**Short problem**
Copy each line below that includes "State".
Input data start
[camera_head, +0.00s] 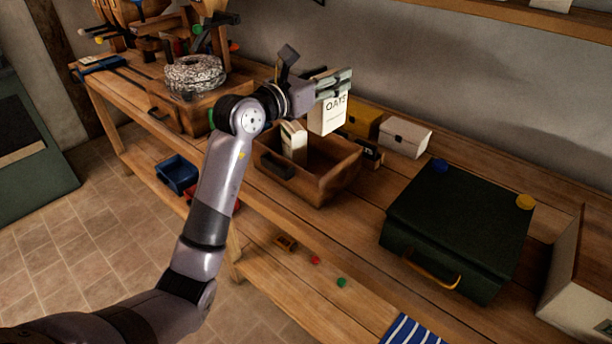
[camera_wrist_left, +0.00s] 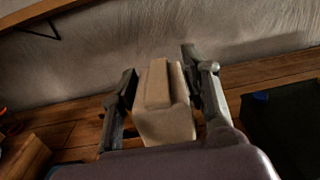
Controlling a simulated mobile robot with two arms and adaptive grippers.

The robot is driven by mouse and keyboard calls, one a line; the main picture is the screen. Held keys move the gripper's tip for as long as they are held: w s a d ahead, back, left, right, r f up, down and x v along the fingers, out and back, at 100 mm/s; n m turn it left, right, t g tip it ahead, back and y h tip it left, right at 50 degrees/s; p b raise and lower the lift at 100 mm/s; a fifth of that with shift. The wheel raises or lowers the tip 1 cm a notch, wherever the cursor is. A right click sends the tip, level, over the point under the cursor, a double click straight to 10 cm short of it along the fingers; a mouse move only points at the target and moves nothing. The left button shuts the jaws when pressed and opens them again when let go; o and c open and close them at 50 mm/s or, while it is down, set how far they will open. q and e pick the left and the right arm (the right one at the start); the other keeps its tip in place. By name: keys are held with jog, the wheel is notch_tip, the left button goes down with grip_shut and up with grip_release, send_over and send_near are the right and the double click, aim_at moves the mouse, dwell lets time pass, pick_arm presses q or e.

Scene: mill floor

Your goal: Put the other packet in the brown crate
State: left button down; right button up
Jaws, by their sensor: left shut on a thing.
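A white packet (camera_head: 328,113) marked OATS is held upright by my left gripper (camera_head: 333,82), which is shut on its top part. The packet is above the back part of the brown crate (camera_head: 323,190) in the head view. In the left wrist view the packet (camera_wrist_left: 164,122) sits between the two fingers of my left gripper (camera_wrist_left: 162,85). Another pale packet (camera_head: 294,143) stands inside the brown crate, at its left side. My right gripper is not in view.
A dark green case (camera_head: 458,223) lies to the right on the wooden bench. A wire coil (camera_head: 194,74) is at the left.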

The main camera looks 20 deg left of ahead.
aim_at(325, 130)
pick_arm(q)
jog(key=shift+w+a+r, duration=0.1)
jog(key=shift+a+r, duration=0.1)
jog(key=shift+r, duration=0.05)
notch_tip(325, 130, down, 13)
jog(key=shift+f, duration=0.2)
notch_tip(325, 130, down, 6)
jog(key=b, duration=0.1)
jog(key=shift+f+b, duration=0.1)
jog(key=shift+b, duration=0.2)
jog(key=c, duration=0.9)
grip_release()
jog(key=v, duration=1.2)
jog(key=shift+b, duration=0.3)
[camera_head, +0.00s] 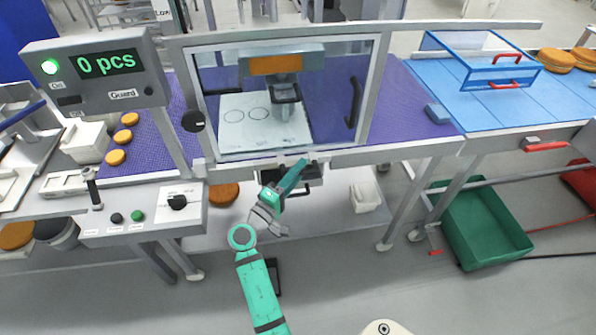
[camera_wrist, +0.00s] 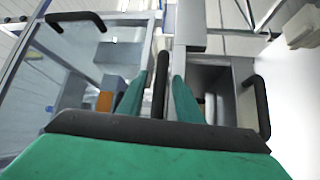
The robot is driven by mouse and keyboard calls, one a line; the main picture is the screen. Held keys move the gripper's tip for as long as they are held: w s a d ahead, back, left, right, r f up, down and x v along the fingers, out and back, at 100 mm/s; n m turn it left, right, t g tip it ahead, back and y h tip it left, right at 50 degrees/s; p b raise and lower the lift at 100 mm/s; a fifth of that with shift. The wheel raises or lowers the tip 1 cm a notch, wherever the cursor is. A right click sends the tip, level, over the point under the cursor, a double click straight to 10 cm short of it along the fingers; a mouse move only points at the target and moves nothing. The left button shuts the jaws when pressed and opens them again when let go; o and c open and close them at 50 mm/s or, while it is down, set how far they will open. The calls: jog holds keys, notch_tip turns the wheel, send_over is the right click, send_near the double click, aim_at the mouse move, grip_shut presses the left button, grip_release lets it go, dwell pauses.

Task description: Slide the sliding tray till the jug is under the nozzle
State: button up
Input data end
**Correct output**
State: left button down; right button up
State: button up

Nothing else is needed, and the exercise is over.